While there has been some headway for women’s rights in recent years, it has been at the cost of many women’s personal freedoms, while countless others have paid with their lives.
When the Saudi government announced that a 61-year ban on women driving would be lifted in June 2018, several well-known activists were jailed in the lead up for their role in the Women2Drive campaign that launched in 2011.
In 2015, women were given the right to vote and run for local council but were still so hamstrung by guardianship laws they could not open a bank account without permission.
For every Saudi woman who is granted asylum, there are numerous more who are unsuccessful in their attempts to flee. Dina Ali Lasloom, a 24-year-old Saudi woman who made it as far as Manila en route to Australia to seek asylum, was forcibly returned home by two of her uncles in April 2017. She has not been heard from since, but is believed to have been moved from a women’s detention to a shelter back in Saudi Arabia. The Saudi embassy in the Philippines dismissed Lasloom’s case as a ‘family matter’. It was the same kind of rhetoric employed by the Saudi government and their embassy in Thailand that nearly cost Mohammed her bid for freedom.
‘There is No Honour in Killing’
Mohammed’s fear of being murdered by her family as retribution for fleeing and renouncing Islam is perhaps telling of a more widespread issue, where women are at risk of being killed by their own families for disobeying guardianship laws.
While little is known about the scale of honour killings in Saudi Arabia, the practice is believed to have a long history in parts of Asia and the Middle East. Two sisters were shot and killed by their brother after being released from a women’s shelter where they were detained for ‘allegedly mixing with unrelated men’. Another woman was killed by her father for exchanging messages with an unrelated man on Facebook.
What Can be Done?
In Saudi Arabia, as Mona Eltahawy says, the patriarchal roots run so deep that women are ‘infantilized beyond belief’. For those who flee to seek asylum, it is a dangerous road and there is a grave risk of being returned and imprisoned or killed.

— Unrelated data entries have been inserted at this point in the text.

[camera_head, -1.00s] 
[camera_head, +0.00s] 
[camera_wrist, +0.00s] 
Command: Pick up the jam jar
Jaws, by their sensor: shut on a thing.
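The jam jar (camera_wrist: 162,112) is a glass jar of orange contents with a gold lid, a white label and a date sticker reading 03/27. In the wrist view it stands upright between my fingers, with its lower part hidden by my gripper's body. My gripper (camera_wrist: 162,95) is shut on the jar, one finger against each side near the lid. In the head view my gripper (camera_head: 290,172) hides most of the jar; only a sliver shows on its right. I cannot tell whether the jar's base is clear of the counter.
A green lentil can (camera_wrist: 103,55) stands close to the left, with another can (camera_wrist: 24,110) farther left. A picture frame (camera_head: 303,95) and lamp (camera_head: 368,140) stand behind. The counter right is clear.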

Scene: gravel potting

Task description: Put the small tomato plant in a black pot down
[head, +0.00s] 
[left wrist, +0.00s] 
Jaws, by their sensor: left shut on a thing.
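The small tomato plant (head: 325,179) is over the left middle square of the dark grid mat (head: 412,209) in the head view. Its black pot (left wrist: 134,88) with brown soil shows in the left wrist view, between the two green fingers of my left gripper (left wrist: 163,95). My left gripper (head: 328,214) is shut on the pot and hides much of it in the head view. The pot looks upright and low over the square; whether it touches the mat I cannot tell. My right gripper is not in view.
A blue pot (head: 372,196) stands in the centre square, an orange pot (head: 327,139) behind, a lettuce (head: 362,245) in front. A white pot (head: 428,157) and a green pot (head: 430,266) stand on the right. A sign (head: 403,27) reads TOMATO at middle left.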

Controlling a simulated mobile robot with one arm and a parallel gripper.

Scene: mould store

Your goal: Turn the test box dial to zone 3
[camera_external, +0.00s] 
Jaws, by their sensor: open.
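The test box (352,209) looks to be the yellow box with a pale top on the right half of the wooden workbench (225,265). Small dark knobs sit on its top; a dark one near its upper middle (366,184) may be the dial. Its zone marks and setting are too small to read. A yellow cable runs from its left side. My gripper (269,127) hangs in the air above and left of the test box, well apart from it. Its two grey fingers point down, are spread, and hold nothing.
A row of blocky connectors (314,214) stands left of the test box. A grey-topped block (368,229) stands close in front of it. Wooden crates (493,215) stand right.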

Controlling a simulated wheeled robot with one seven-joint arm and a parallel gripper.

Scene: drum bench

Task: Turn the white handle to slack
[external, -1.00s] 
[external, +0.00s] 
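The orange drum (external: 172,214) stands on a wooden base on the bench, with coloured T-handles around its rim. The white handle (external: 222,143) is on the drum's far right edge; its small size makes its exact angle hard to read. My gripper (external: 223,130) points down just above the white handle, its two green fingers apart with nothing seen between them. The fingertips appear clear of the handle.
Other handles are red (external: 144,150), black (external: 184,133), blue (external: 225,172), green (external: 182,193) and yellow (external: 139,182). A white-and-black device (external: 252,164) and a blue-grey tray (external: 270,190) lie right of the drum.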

Here in Australia, we must demand that our government take more swift and humane action for all the refugees who make it to our shores after fleeing violence and other atrocities. Human Rights Watch Australia was rightfully critical of Peter Dutton’s seemingly cavalier attitude towards processing Mohammed’s asylum claim ‘the usual way’.
Human Rights Watch encourages people to take action on human rights violations around the world by sharing information and lobbying on social media platforms like Facebook, Twitter, WhatsApp or email. You can ‘act now’ to end Saudi Arabian guardianship laws here.
Meanwhile, in her first public statement since arriving in Canada, Mohammed has promised to work for the freedom of women all over the world. “The same freedom I experienced from the day I arrived in Canada.”